The left-hand side \({x_1}{a_1} + {x_2}{a_2} + \cdots + {x_n}{a_n}\) of the above equation is a linear combination of vectors \({x_1},{x_2},...,{x_n}\).

Thus, the vector equation in the matrix form is written as:

\(A{\bf{x}} = \left( {\begin{array}{*{20}{c}}{{a_1}}&{{a_2}}&{ \cdot \cdot \cdot }&{{a_n}}\end{array}} \right)\left( {\begin{array}{*{20}{c}}{{x_1}}\\ \vdots \\{{x_n}}\end{array}} \right) = b\)
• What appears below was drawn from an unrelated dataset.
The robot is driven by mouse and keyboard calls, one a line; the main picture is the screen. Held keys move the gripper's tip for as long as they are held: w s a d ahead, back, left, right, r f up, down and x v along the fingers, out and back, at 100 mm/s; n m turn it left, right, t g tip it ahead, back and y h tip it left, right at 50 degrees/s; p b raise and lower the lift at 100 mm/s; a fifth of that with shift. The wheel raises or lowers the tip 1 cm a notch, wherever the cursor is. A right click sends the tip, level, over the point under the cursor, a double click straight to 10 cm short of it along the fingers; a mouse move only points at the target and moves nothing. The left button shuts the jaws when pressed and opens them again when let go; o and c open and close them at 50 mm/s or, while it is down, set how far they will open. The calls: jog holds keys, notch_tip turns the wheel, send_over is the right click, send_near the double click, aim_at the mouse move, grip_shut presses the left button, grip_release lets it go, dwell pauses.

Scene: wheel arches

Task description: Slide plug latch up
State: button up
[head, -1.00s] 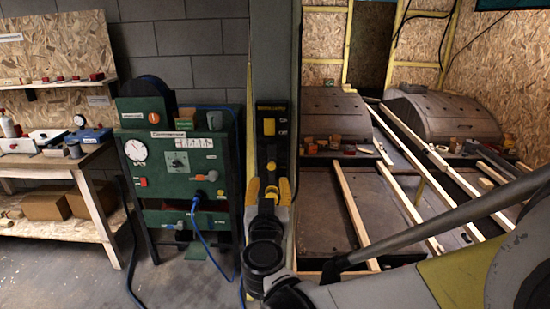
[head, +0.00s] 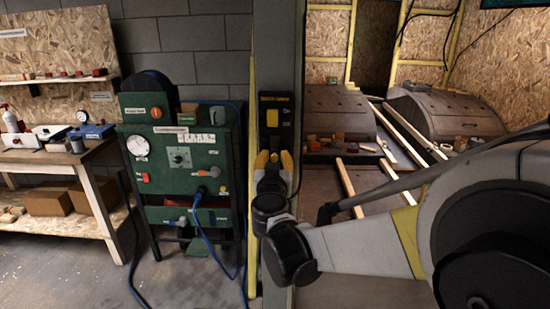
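A narrow black panel (head: 283,137) with a small label, too small to read surely, is fixed to the grey post in the middle of the head view. A yellow slider (head: 272,118) sits on its upper left, beside small marks; it looks like the plug latch. My gripper (head: 274,160) is just below the slider, in front of the panel's lower part. Its two yellow-tipped fingers stand apart, one on each side. A small yellowish piece shows between them; I cannot tell whether they touch it. The lower panel is hidden behind my gripper.
A green compressor cabinet (head: 165,160) with a gauge and blue hose stands left of the post (head: 280,60). A wooden workbench (head: 80,150) is at far left. Wheel arches (head: 445,110) and loose timber lie behind at right. My arm fills the lower right.

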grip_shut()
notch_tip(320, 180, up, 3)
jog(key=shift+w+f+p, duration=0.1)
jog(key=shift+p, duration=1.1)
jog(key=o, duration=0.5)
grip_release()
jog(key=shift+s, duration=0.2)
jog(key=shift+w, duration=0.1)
The number of columns in matrix\(A\)should be equal to the number of entries in vector x so that \(A{\bf{x}}\) can be defined.

Compare the given vector equation form \({x_1}\left( {\begin{array}{*{20}{c}}4\\{ - 1}\\7\\{ - 4}\end{array}} \right) + {x_2}\left( {\begin{array}{*{20}{c}}{ - 5}\\3\\{ - 5}\\1\end{array}} \right) + {x_3}\left( {\begin{array}{*{20}{c}}7\\{ - 8}\\0\\2\end{array}} \right) = \left( {\begin{array}{*{20}{c}}6\\{ - 8}\\0\\{ - 7}\end{array}} \right)\)with the general equation \({x_1}{a_1} + {x_2}{a_2} + \cdots + {x_n}{a_n} = A{\bf{x}}\) form.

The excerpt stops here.